March 05 2020 – Mercantile London

International Women's Day - Sue from Côté Caché jewellery

International Women's Day - Sue from Côté Caché jewellery

International Women's Day  (March 8) is a global day celebrating the social, economic, cultural and political achievements of women. The day also marks a call to action for accelerating women's equality.

International Women's Day (IWD) has occurred for well over a century, with the first IWD gathering in 1911 supported by over a million people. Today, IWD belongs to all groups collectively everywhere. IWD is not country, group or organisation specific.

To celebrate female achievement for this International Women's Day we speak to Sue the Director/Designer behind jewellery brand Côté Caché, about herself and the successful business she created. 

 

 

How did you get started in jewellery design?

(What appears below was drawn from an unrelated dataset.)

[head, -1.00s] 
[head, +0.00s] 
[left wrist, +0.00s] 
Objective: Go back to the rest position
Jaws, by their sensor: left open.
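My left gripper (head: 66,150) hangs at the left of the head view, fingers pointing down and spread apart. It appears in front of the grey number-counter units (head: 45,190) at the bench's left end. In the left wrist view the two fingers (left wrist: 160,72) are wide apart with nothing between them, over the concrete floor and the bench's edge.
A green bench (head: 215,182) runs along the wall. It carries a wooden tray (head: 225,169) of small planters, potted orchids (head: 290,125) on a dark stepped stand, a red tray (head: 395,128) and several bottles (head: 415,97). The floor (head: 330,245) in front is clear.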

I think it started from when I was a child. I always enjoyed making things with my hands. The first thing I ever made was a pencil case when I was 9 years old. I remember all the kids in my school had bought really cool ones, but I decided to make my own. I decorated it with photos of my favourite singers from a magazine. I enjoyed making it so much that I remember it clearly.

Then later I started making my own t-shirts and then my friends started asking me to make t-shirts for them too. So for a while I ran my own little t-shirt shop from my bedroom! Eventually I had enough money to buy an mp3 player and that made me so happy.

I think from those early experiences I developed a love of designing and making. When I went to University in South Korea I decided to study metal-smithing because it was the beauty of craftsmanship that appealed to me. Making something from raw materials, like a sculpture, giving birth to something. As a woman I've always had that need to create, to turn something raw and ancient from the earth into something new, precious and beautiful. It's very fulfilling. 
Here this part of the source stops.